■ **WHAT TO DO**
Can you print the data exactly and leave out each image?

- - - -

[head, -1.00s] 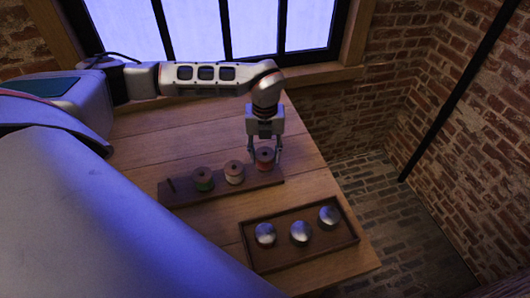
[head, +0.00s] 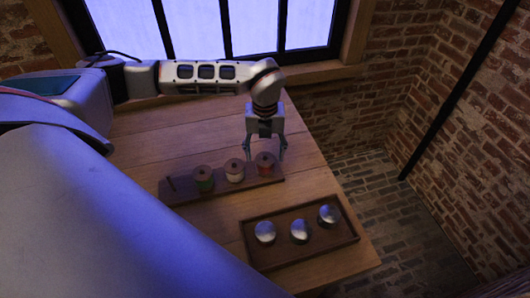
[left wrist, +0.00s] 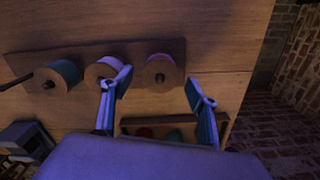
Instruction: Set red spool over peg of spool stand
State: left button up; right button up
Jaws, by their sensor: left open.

- - - -

■ **SOLVED PROBLEM**
[head, -1.00s] 
[head, +0.00s] 
[left wrist, +0.00s] 
Instruction: Set red spool over peg of spool stand
State: left button up; right button up
Jaws, by their sensor: left open.

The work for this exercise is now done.